* [Written problem]:
Print out each entry below exactly, please.
>>>
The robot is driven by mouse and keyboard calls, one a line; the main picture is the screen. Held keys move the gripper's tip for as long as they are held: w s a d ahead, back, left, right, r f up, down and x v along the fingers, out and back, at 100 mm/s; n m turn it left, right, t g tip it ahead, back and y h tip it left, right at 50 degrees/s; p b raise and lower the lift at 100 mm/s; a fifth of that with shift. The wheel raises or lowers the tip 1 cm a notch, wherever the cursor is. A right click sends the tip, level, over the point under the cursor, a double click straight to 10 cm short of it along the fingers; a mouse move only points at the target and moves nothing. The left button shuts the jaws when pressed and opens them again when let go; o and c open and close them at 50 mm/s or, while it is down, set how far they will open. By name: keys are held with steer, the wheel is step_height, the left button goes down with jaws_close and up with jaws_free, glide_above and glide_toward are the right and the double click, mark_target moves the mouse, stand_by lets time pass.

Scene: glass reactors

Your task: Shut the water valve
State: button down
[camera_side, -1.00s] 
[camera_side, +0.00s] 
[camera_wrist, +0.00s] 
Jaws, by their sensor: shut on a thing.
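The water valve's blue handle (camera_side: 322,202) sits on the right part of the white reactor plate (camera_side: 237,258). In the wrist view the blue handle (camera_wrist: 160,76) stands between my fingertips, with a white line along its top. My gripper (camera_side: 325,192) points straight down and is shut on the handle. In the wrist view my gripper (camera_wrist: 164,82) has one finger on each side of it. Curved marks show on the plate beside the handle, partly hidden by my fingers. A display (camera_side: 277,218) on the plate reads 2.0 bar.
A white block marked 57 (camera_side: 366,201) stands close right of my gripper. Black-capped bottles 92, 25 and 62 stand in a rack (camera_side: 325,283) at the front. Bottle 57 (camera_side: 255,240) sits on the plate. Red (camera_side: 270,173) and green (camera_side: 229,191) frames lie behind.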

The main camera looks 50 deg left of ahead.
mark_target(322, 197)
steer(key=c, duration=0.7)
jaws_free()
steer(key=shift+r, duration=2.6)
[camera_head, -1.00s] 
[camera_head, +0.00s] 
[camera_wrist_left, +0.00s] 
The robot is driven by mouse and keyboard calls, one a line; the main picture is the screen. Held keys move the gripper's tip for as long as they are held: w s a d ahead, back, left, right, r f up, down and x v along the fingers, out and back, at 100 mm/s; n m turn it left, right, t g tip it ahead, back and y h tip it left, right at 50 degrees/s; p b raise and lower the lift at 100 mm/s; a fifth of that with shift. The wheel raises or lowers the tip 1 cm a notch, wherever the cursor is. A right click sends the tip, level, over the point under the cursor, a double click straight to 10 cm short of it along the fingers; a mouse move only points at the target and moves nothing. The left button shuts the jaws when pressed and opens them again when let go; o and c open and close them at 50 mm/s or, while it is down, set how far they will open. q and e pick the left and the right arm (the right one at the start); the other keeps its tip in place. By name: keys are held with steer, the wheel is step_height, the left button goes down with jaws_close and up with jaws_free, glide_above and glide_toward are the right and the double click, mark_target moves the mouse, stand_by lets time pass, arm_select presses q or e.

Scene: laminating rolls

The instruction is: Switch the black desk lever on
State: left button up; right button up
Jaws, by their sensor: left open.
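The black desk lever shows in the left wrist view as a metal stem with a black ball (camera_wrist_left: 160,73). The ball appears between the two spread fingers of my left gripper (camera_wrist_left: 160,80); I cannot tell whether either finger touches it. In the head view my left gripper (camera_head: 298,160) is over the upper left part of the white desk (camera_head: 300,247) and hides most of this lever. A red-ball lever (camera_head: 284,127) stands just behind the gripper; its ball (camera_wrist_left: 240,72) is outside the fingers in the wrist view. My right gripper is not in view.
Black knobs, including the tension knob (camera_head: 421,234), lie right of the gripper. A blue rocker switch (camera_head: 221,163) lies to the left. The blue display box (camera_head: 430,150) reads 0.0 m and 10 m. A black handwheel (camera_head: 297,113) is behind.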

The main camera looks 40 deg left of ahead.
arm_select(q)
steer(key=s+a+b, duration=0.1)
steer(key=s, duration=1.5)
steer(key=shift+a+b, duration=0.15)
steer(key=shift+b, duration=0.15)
<<<
* [Task response]:
The robot is driven by mouse and keyboard calls, one a line; the main picture is the screen. Held keys move the gripper's tip for as long as they are held: w s a d ahead, back, left, right, r f up, down and x v along the fingers, out and back, at 100 mm/s; n m turn it left, right, t g tip it ahead, back and y h tip it left, right at 50 degrees/s; p b raise and lower the lift at 100 mm/s; a fifth of that with shift. The wheel raises or lowers the tip 1 cm a notch, wherever the cursor is. A right click sends the tip, level, over the point under the cursor, a double click straight to 10 cm short of it along the fingers; a mouse move only points at the target and moves nothing. The left button shuts the jaws when pressed and opens them again when let go; o and c open and close them at 50 mm/s or, while it is down, set how far they will open. By name: keys are held with steer, the wheel is step_height, the left button goes down with jaws_close and up with jaws_free, glide_above and glide_toward are the right and the double click, mark_target moves the mouse, stand_by lets time pass.

Scene: glass reactors

Your task: Shut the water valve
State: button down
[camera_side, -1.00s] 
[camera_side, +0.00s] 
[camera_wrist, +0.00s] 
Jaws, by their sensor: shut on a thing.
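The water valve's blue handle (camera_side: 322,202) sits on the right part of the white reactor plate (camera_side: 237,258). In the wrist view the blue handle (camera_wrist: 160,76) stands between my fingertips, with a white line along its top. My gripper (camera_side: 325,192) points straight down and is shut on the handle. In the wrist view my gripper (camera_wrist: 164,82) has one finger on each side of it. Curved marks show on the plate beside the handle, partly hidden by my fingers. A display (camera_side: 277,218) on the plate reads 2.0 bar.
A white block marked 57 (camera_side: 366,201) stands close right of my gripper. Black-capped bottles 92, 25 and 62 stand in a rack (camera_side: 325,283) at the front. Bottle 57 (camera_side: 255,240) sits on the plate. Red (camera_side: 270,173) and green (camera_side: 229,191) frames lie behind.

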The main camera looks 50 deg left of ahead.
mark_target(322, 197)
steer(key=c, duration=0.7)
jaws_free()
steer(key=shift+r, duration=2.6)
[camera_head, -1.00s] 
[camera_head, +0.00s] 
[camera_wrist_left, +0.00s] 
The robot is driven by mouse and keyboard calls, one a line; the main picture is the screen. Held keys move the gripper's tip for as long as they are held: w s a d ahead, back, left, right, r f up, down and x v along the fingers, out and back, at 100 mm/s; n m turn it left, right, t g tip it ahead, back and y h tip it left, right at 50 degrees/s; p b raise and lower the lift at 100 mm/s; a fifth of that with shift. The wheel raises or lowers the tip 1 cm a notch, wherever the cursor is. A right click sends the tip, level, over the point under the cursor, a double click straight to 10 cm short of it along the fingers; a mouse move only points at the target and moves nothing. The left button shuts the jaws when pressed and opens them again when let go; o and c open and close them at 50 mm/s or, while it is down, set how far they will open. q and e pick the left and the right arm (the right one at the start); the other keeps its tip in place. By name: keys are held with steer, the wheel is step_height, the left button goes down with jaws_close and up with jaws_free, glide_above and glide_toward are the right and the double click, mark_target moves the mouse, stand_by lets time pass, arm_select presses q or e.

Scene: laminating rolls

The instruction is: Switch the black desk lever on
State: left button up; right button up
Jaws, by their sensor: left open.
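The black desk lever shows in the left wrist view as a metal stem with a black ball (camera_wrist_left: 160,73). The ball appears between the two spread fingers of my left gripper (camera_wrist_left: 160,80); I cannot tell whether either finger touches it. In the head view my left gripper (camera_head: 298,160) is over the upper left part of the white desk (camera_head: 300,247) and hides most of this lever. A red-ball lever (camera_head: 284,127) stands just behind the gripper; its ball (camera_wrist_left: 240,72) is outside the fingers in the wrist view. My right gripper is not in view.
Black knobs, including the tension knob (camera_head: 421,234), lie right of the gripper. A blue rocker switch (camera_head: 221,163) lies to the left. The blue display box (camera_head: 430,150) reads 0.0 m and 10 m. A black handwheel (camera_head: 297,113) is behind.

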The main camera looks 40 deg left of ahead.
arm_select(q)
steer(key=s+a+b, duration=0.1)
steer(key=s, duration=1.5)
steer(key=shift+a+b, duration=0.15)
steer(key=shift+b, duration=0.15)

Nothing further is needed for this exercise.